## begin ITEMS

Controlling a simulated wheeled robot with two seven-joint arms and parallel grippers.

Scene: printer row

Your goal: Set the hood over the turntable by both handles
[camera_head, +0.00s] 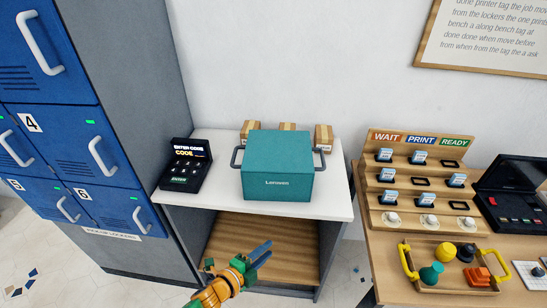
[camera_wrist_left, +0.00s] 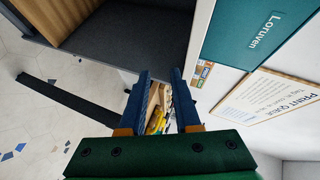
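The hood is a teal box (camera_head: 277,175) standing upright on a white-topped cabinet (camera_head: 220,206). It has a dark grey handle on its left side (camera_head: 237,157) and another on its right side (camera_head: 320,157). Its lettered face also shows at the upper right of the left wrist view (camera_wrist_left: 250,40). I cannot make out a turntable; whether one is under the hood is hidden. My left gripper (camera_head: 266,252) is in front of the cabinet, below and apart from the hood. Its fingers (camera_wrist_left: 160,76) are apart with nothing between them. My right gripper is not in view.
A black keypad (camera_head: 186,164) stands left of the hood, and small cardboard boxes (camera_head: 323,137) behind it. Blue lockers (camera_head: 45,130) rise at the left. At the right, a wooden bench (camera_head: 385,285) holds a card rack (camera_head: 416,180) and a yellow-handled tray (camera_head: 455,280). The cabinet has an open shelf (camera_head: 262,235).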

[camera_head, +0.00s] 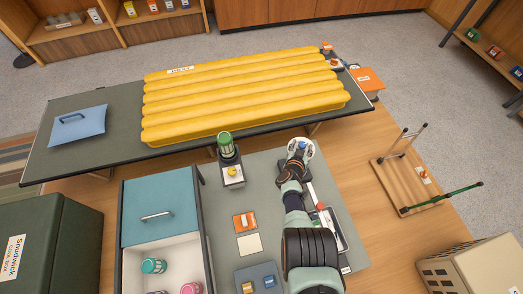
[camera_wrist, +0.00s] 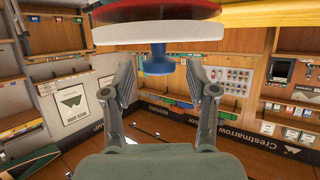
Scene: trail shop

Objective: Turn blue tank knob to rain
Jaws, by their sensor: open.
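A blue knob (camera_wrist: 158,62) on a short stem hangs below a white and red disc (camera_wrist: 155,32) at the top of the wrist view. My gripper (camera_wrist: 160,78) is open, with one finger on either side of the knob; I cannot tell whether either finger touches it. In the head view, my gripper (camera_head: 296,163) is at a white round part (camera_head: 301,147) just in front of the yellow sleeping pad. The fingers and the knob's setting are hard to make out there. I cannot read any rain mark.
A yellow pad (camera_head: 240,92) lies on a long dark table behind. A green-topped canister (camera_head: 228,147) stands left of my arm on a grey mat (camera_head: 268,190). An open drawer (camera_head: 161,252) holds several items. A wooden stand (camera_head: 405,180) is at right.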

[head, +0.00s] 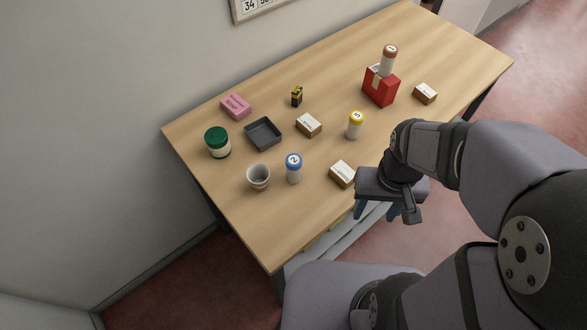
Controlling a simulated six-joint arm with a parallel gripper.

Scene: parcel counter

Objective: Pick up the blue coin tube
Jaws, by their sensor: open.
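The blue coin tube (294,169) stands upright on the wooden table. It has a blue cap with a number on it and a pale body. A grey-white cup (258,177) stands just to its left. My gripper (384,212) is to the right of the tube, near the table's front edge, with a small white-topped box between them. The gripper points down, its blue-grey fingers are apart, and nothing shows between them.
The white-topped brown box (342,174) lies close to my gripper. A yellow-capped tube (354,125), another box (308,125), a dark tray (263,134) and a green-lidded jar (218,142) stand farther back. The table's front-left area is clear.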

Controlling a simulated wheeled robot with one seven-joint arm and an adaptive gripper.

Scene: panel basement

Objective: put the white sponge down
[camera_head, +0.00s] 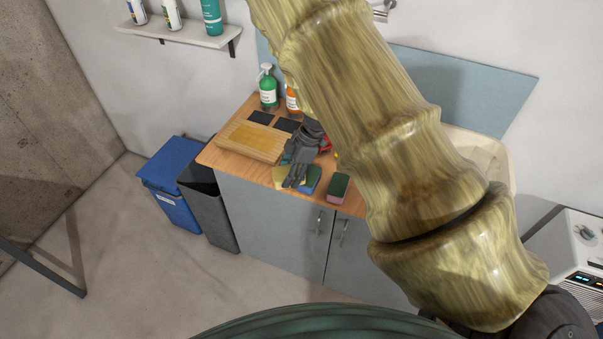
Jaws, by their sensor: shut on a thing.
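My gripper (296,172), dark grey, points down over the front part of the wooden counter (233,165). It is shut on a thing, taken to be the white sponge, but its fingers hide it and no white surface shows. A yellow sponge (280,178) and a blue sponge with a green top (312,181) lie right by the fingertips, partly covered. A pink sponge with a green top (338,189) lies a little to the right. I cannot tell whether the held thing touches the counter.
A wooden tray (251,152) stands left of my gripper. A green pump bottle (267,87) and an orange bottle (292,99) stand behind. The pale sink (496,158) is at right. Blue (170,190) and grey bins (208,212) stand left of the cabinet. My arm hides much of the counter's right.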

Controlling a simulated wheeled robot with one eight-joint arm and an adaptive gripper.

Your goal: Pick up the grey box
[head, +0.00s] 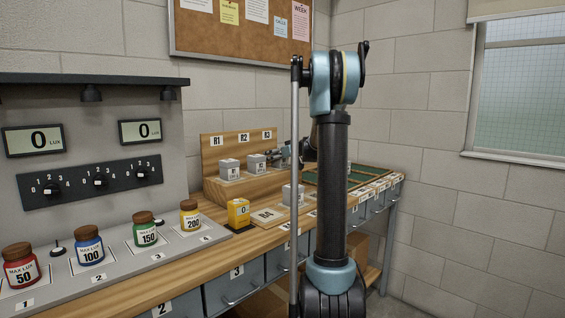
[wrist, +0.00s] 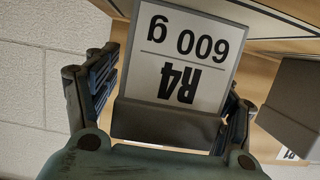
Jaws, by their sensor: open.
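Several small grey boxes show in the head view. One grey box (head: 229,169) and another grey box (head: 257,165) sit on the wooden rack, and a third grey box (head: 290,194) sits lower on the bench. My gripper (head: 284,154) is by the right end of the rack, partly behind my arm. In the wrist view, my gripper (wrist: 165,100) is open, with a finger on each side of a grey box (wrist: 165,124). Its white label reads R4, 600 g, upside down. Whether the fingers touch it is unclear.
Another grey box (wrist: 296,105) stands close to the right finger in the wrist view. The wooden rack (head: 212,152) carries labels R1, R2, R3. A yellow block (head: 238,212) and several labelled jars stand left on the bench. A green-surfaced tray (head: 366,176) lies right.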

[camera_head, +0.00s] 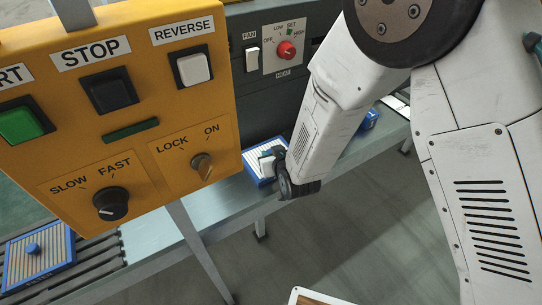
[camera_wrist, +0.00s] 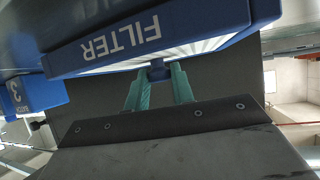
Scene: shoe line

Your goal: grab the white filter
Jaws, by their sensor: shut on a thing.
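The white filter (camera_wrist: 215,28) has a blue frame lettered "FILTER" and pale pleats; it fills the top of the wrist view. In the head view, a blue-framed filter with white pleats (camera_head: 253,166) is beside the wrist, just right of the yellow panel. My gripper (camera_wrist: 159,74), with two teal fingers, is shut on the small blue knob on the filter's face. The arm hides part of the filter in the head view, and I cannot tell whether it touches its support.
A yellow control panel (camera_head: 120,143) stands close on the left. Another blue-framed filter with tan pleats (camera_head: 38,262) lies on the rollers. A dark machine (camera_head: 262,105) stands behind. A blue block marked "3 BATCH" (camera_wrist: 36,94) is at the wrist view's left.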

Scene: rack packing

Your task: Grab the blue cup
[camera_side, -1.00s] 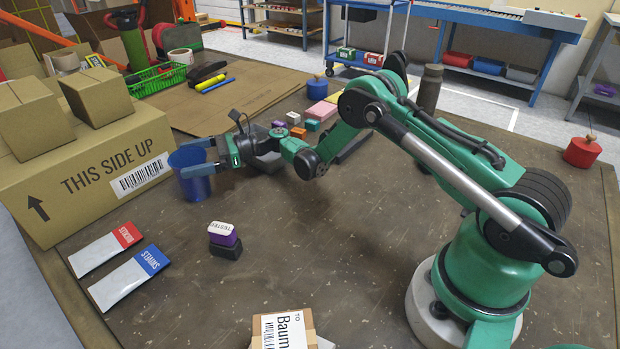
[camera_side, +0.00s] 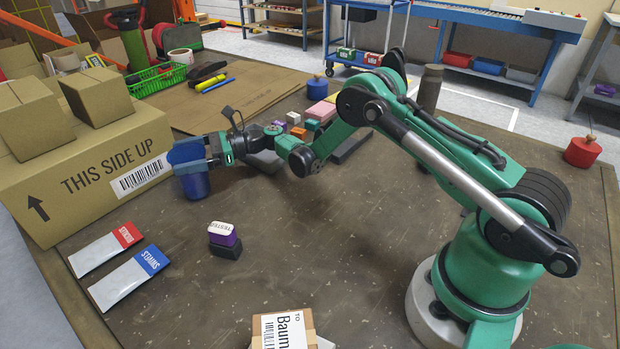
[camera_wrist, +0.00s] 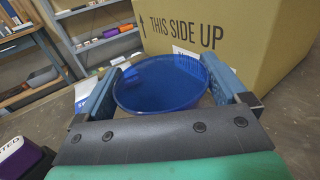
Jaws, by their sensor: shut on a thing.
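The blue cup (camera_side: 196,184) is at the left of the table, in front of the large cardboard box, in the side view. My gripper (camera_side: 187,160) is shut on the cup, with its blue-grey fingers at the cup's upper part. In the wrist view the open-topped, empty-looking cup (camera_wrist: 162,84) sits between the two fingers of my gripper (camera_wrist: 165,88), one on each side. The cup looks roughly upright. Whether its base touches the table is hard to tell.
A large "THIS SIDE UP" box (camera_side: 90,180) stands right behind the cup, with smaller boxes on top. Red-ended (camera_side: 105,250) and blue-ended packets (camera_side: 130,278) lie in front. A purple-and-black block stack (camera_side: 224,239) stands to the right.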

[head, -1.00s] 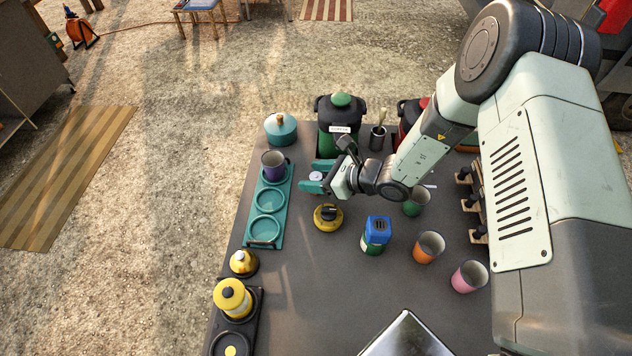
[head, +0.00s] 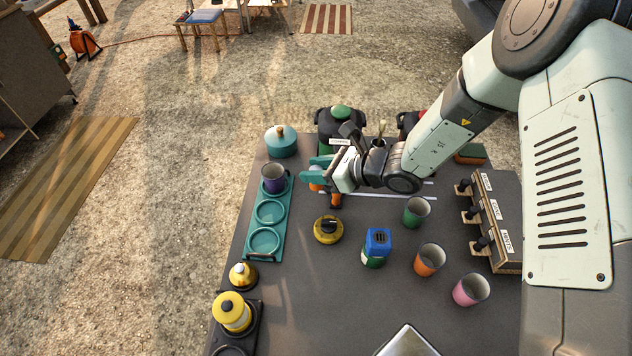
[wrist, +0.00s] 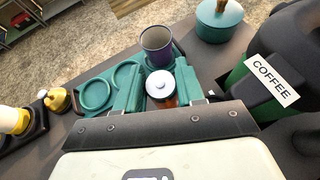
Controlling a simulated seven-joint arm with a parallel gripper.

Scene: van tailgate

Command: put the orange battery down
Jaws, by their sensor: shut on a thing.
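My gripper (head: 314,178) is shut on a small upright thing with a round white top (wrist: 160,85) and an orange-brown side. I take it for the orange battery; the fingers hide much of it. In the wrist view it sits between the teal fingers of my gripper (wrist: 158,92). I cannot tell whether its base touches the table. It is just right of the teal tray (head: 269,213) and the purple mug (head: 274,179). A separate-looking orange piece (head: 336,200) shows under my wrist in the head view; I cannot tell what it is.
A yellow-black round thing (head: 328,229) and a blue-topped green thing (head: 377,245) stand nearer. Green (head: 416,211), orange (head: 428,259) and pink mugs (head: 471,289) stand right, before a labelled rack (head: 500,222). A teal pot (head: 281,142) and coffee dispenser (wrist: 250,90) stand behind.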

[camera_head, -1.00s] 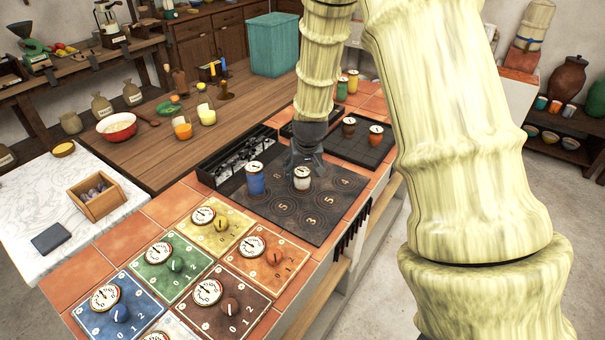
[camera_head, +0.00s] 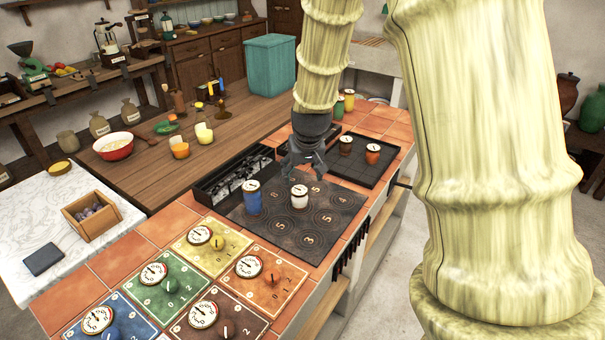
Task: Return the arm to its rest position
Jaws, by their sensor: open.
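My gripper (camera_head: 303,163) is dark grey and hangs at the end of my pale yellow, bamboo-like arm. It is open and empty, above the far part of the dark board with numbered rings (camera_head: 325,236). A white canister (camera_head: 299,198) with a dial on its lid stands upright on the board, in front of and below the gripper. A blue canister (camera_head: 252,201) stands upright to its left. The gripper looks clear of both canisters. A thick arm link of mine covers much of the right side of the view.
Behind the board, a dark tray (camera_head: 358,165) holds a brown and an orange canister. A black rack (camera_head: 236,180) lies left of the board. Coloured dial plates (camera_head: 171,286) cover the near tiles. A teal bin (camera_head: 270,65) stands on the wooden table (camera_head: 150,178).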

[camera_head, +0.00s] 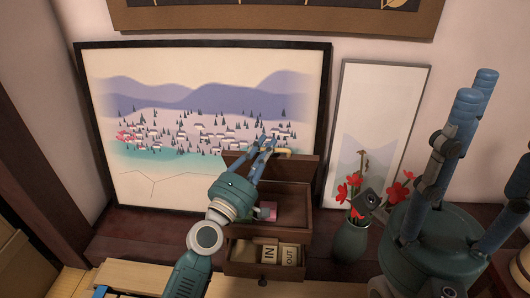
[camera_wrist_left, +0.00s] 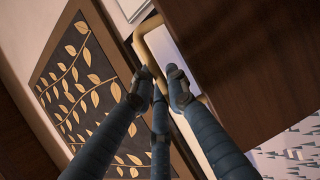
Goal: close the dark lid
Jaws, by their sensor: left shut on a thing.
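The dark lid (camera_head: 305,168) of the brown wooden box (camera_head: 304,221) stands raised at the back of the box, so the box is open on top. A brass handle (camera_head: 285,151) is on the lid's upper edge. My left gripper (camera_head: 266,145) is shut on this handle. In the left wrist view, its fingers (camera_wrist_left: 160,75) close around the brass handle (camera_wrist_left: 147,35), beside the dark face of the lid (camera_wrist_left: 240,50). My right gripper (camera_head: 487,125) is at the right, close to the camera, its fingers pointing up, spread and empty.
A pink item (camera_head: 268,210) lies inside the box. Its front drawer (camera_head: 262,271) is pulled out and holds blocks marked IN and OUT. A green vase (camera_head: 350,242) with red flowers stands close right of the box. A large framed landscape (camera_head: 180,95) and a narrower picture (camera_head: 385,95) stand behind.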

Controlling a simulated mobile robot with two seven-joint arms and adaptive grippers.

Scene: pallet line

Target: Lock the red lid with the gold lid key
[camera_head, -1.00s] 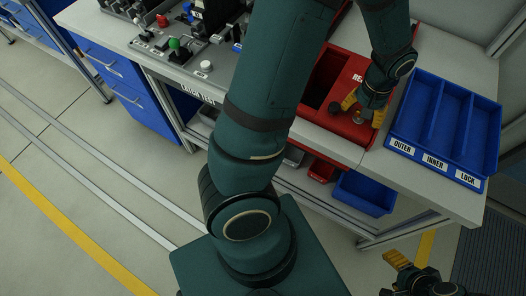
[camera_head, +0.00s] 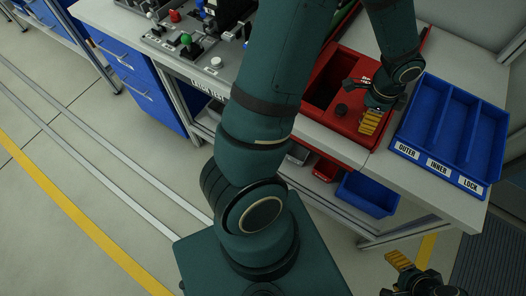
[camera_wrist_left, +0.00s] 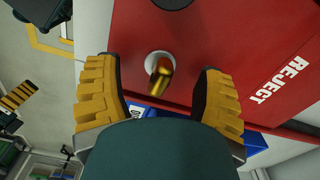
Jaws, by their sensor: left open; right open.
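The red lid (camera_head: 324,113) marked REJECT lies on the bench and fills much of the left wrist view (camera_wrist_left: 225,45). The gold lid key (camera_wrist_left: 160,77) stands in a pale round lock collar (camera_wrist_left: 157,61) near the lid's edge. My left gripper (camera_head: 362,104) is open just above the lid. In the left wrist view its yellow-padded fingers stand on either side of the key, with gaps to both. In the head view the key is hidden by the gripper. My right gripper (camera_head: 412,272) is open and empty, low in front of the bench.
A blue tray (camera_head: 398,148) labelled OUTER, INNER and LOCK sits right of the lid; its compartments look empty. A black knob (camera_head: 341,110) stands on the lid near my left gripper. A blue bin (camera_head: 368,194) sits on the shelf below. Fixtures with coloured knobs (camera_head: 186,39) stand further left.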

## end ITEMS

**EXERCISE GOAL**:
Would you reproduce the lines above, from the very first through the line containing "Objective: Turn blue tank knob to rain", exactly and without the pictures?

**ANSWER FOR THIS EXERCISE**:
Controlling a simulated wheeled robot with two seven-joint arms and parallel grippers.

Scene: printer row

Your goal: Set the hood over the turntable by both handles
[camera_head, +0.00s] 
[camera_wrist_left, +0.00s] 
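The hood is a teal box (camera_head: 277,175) standing upright on a white-topped cabinet (camera_head: 220,206). It has a dark grey handle on its left side (camera_head: 237,157) and another on its right side (camera_head: 320,157). Its lettered face also shows at the upper right of the left wrist view (camera_wrist_left: 250,40). I cannot make out a turntable; whether one is under the hood is hidden. My left gripper (camera_head: 266,252) is in front of the cabinet, below and apart from the hood. Its fingers (camera_wrist_left: 160,76) are apart with nothing between them. My right gripper is not in view.
A black keypad (camera_head: 186,164) stands left of the hood, and small cardboard boxes (camera_head: 323,137) behind it. Blue lockers (camera_head: 45,130) rise at the left. At the right, a wooden bench (camera_head: 385,285) holds a card rack (camera_head: 416,180) and a yellow-handled tray (camera_head: 455,280). The cabinet has an open shelf (camera_head: 262,235).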

[camera_head, +0.00s] 
[camera_wrist, +0.00s] 
Scene: trail shop

Objective: Turn blue tank knob to rain

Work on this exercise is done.